Exercise details
Scan the data. Collect each line that contains the word "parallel".
──────────────────────────────
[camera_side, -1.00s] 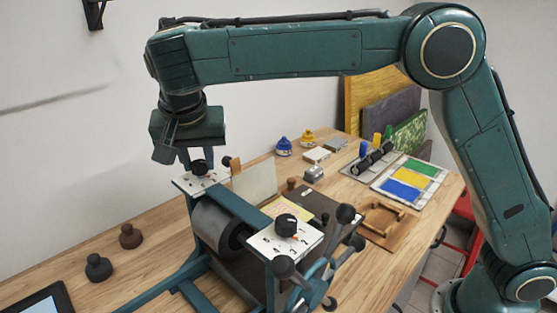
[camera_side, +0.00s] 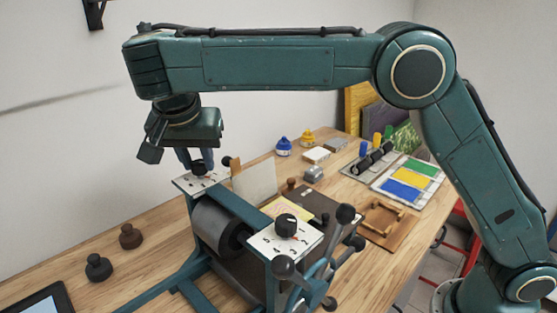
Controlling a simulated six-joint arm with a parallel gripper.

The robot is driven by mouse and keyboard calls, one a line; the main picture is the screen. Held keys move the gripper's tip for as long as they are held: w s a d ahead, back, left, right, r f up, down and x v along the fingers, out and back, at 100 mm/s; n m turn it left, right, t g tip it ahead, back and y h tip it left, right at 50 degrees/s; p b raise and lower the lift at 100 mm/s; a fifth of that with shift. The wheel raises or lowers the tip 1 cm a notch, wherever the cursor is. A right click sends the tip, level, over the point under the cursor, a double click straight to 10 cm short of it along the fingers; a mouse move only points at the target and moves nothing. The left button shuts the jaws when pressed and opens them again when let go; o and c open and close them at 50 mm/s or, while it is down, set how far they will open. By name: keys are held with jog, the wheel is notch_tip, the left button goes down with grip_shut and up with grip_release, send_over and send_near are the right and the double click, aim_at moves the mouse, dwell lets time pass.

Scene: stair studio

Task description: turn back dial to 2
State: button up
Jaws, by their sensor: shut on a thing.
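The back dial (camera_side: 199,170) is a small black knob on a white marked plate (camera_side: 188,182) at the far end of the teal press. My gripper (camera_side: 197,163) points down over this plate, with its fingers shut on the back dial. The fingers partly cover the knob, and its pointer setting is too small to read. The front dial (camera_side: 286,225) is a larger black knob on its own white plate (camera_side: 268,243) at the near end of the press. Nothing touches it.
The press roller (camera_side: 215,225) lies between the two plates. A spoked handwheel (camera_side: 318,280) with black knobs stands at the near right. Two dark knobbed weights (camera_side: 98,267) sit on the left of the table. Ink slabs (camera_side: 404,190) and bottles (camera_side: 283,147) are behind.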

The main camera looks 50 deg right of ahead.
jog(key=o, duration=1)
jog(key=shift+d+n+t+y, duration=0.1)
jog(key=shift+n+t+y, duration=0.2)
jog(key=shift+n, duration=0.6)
──────────────────────────────
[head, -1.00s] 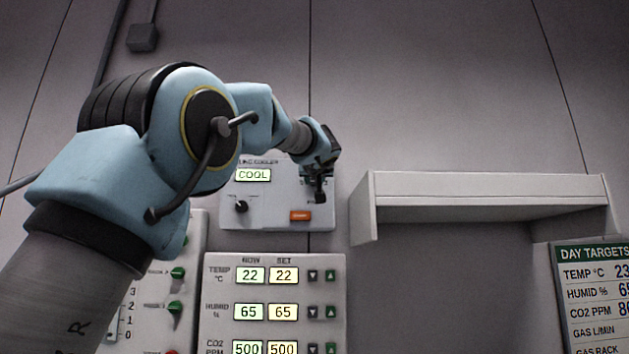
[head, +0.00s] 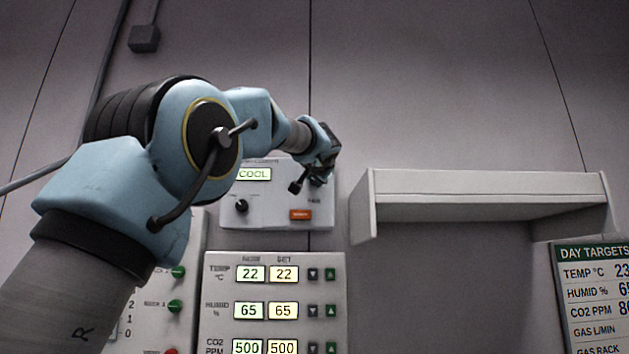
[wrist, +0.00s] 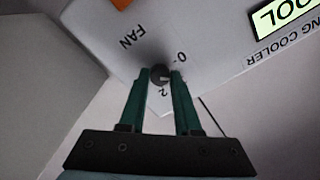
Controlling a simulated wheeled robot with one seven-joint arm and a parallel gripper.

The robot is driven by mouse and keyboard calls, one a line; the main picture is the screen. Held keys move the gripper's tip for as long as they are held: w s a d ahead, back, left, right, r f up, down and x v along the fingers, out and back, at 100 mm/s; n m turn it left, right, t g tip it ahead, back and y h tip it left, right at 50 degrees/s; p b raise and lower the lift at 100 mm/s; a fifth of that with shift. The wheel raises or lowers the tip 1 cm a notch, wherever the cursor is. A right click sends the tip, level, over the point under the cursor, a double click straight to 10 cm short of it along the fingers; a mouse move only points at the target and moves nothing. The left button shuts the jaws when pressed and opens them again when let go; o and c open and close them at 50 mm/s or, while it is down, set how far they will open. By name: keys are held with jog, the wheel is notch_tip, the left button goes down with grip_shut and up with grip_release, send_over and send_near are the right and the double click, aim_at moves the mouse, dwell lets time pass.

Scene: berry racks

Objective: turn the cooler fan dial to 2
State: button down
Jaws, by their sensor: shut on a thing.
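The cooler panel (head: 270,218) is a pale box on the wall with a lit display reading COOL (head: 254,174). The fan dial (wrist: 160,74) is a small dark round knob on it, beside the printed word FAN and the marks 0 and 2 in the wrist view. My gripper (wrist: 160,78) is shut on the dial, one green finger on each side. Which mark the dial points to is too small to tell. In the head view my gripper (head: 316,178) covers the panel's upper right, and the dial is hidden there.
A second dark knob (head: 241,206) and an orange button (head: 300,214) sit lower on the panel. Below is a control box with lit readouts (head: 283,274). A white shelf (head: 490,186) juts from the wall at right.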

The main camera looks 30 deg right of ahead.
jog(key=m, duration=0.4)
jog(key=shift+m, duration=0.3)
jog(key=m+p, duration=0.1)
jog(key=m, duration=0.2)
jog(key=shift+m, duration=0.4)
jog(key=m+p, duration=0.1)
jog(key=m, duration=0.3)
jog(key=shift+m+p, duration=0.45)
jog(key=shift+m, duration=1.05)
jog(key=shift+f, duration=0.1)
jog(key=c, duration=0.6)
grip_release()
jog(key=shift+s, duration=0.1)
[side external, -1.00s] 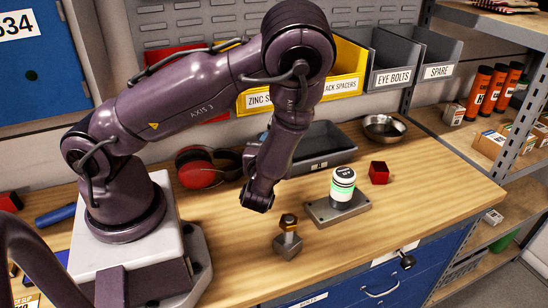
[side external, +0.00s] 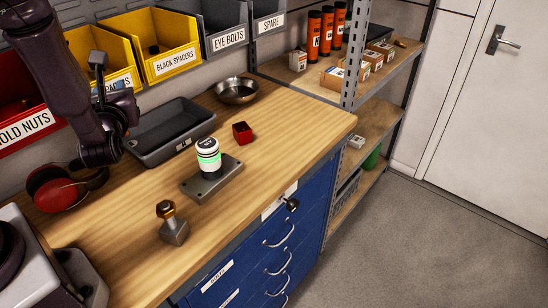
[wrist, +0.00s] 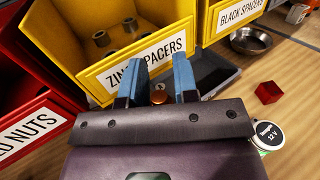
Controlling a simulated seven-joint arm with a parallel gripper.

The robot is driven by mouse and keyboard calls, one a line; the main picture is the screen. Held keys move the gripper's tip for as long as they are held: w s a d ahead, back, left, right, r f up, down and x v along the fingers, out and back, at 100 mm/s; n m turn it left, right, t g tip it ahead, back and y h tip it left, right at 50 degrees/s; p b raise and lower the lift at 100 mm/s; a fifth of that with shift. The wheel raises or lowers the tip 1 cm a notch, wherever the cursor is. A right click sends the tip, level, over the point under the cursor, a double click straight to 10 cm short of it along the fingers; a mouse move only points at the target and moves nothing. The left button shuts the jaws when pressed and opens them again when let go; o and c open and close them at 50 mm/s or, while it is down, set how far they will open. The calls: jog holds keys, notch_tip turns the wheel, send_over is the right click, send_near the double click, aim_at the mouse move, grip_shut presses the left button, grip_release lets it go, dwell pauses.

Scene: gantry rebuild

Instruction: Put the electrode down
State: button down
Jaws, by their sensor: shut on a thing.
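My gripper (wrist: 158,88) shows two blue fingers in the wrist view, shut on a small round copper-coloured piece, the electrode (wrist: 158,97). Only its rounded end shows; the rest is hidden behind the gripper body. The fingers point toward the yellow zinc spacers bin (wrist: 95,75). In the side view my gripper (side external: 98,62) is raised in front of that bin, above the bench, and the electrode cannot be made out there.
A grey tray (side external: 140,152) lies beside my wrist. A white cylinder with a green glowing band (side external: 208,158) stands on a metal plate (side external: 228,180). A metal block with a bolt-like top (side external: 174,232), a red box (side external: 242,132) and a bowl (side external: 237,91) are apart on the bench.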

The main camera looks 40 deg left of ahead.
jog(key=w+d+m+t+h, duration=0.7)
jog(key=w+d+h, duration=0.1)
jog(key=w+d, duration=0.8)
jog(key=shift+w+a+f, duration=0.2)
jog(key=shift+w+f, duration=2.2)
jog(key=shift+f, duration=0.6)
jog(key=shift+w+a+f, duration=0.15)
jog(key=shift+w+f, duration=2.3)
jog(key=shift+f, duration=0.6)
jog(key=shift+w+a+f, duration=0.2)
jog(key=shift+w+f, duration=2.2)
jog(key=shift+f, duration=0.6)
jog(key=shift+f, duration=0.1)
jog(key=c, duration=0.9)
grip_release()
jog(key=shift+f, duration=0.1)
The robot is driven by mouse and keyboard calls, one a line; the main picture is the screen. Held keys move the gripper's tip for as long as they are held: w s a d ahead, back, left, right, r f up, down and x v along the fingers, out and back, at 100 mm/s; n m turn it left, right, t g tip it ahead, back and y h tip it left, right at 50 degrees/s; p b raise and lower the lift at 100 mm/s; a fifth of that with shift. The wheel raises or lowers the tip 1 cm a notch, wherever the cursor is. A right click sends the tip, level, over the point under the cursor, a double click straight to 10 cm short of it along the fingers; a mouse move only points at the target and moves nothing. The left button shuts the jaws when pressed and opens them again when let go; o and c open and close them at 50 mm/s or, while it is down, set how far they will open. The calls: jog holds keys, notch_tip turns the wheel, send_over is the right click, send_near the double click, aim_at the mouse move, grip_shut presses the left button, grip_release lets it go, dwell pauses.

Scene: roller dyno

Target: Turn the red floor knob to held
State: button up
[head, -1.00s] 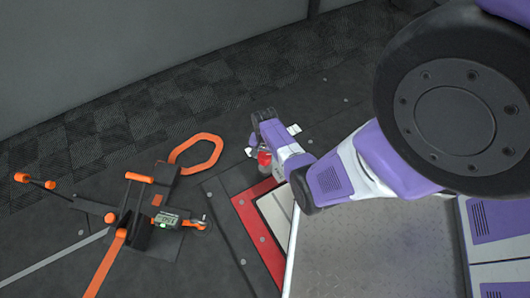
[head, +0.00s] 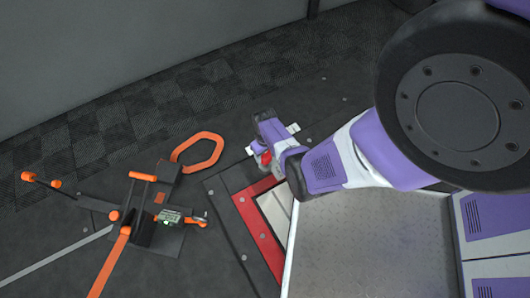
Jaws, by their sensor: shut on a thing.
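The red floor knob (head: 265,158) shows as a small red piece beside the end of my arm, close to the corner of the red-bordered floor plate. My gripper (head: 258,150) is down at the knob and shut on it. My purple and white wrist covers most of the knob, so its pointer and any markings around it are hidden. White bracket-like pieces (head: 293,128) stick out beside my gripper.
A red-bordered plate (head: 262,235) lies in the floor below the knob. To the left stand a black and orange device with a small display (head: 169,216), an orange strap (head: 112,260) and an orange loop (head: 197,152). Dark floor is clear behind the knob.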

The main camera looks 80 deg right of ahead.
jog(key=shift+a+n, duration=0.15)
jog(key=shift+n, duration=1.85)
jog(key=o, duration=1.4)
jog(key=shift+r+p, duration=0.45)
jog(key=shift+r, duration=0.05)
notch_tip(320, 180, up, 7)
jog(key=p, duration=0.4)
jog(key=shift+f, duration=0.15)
──────────────────────────────
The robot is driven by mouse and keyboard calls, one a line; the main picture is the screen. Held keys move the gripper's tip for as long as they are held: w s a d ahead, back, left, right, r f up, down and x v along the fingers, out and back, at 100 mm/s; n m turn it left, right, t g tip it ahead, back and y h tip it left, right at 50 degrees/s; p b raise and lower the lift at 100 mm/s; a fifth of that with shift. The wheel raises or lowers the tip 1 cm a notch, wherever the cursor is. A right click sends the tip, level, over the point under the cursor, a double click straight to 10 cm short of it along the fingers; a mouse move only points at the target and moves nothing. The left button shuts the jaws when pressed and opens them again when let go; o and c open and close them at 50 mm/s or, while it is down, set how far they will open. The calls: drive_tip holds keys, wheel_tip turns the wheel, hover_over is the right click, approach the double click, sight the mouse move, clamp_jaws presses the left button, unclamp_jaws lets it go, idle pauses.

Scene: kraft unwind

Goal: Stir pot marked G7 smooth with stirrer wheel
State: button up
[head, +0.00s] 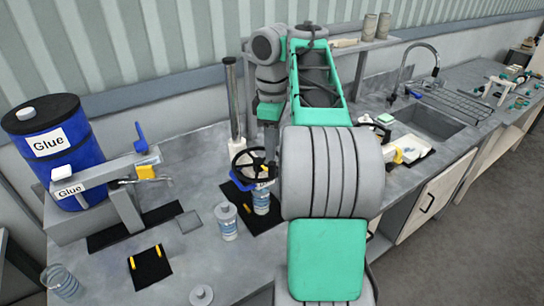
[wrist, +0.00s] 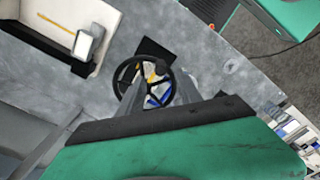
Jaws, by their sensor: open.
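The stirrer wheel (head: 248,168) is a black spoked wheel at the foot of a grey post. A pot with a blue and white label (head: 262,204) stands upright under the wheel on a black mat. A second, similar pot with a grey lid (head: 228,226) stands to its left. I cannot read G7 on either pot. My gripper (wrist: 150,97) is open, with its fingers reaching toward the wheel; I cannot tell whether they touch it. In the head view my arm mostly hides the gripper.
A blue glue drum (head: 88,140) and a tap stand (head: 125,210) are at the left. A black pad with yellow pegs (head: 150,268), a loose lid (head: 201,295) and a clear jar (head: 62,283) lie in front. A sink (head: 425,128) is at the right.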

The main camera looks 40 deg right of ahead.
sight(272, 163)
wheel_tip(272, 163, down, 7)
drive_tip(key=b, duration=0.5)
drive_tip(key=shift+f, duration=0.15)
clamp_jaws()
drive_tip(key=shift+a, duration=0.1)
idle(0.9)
──────────────────────────────
Written solution
Controlling a simulated six-joint arm with a parallel gripper.
Controlling a simulated wheeled robot with one seven-joint arm and a parallel gripper.
Controlling a simulated seven-joint arm with a parallel gripper.

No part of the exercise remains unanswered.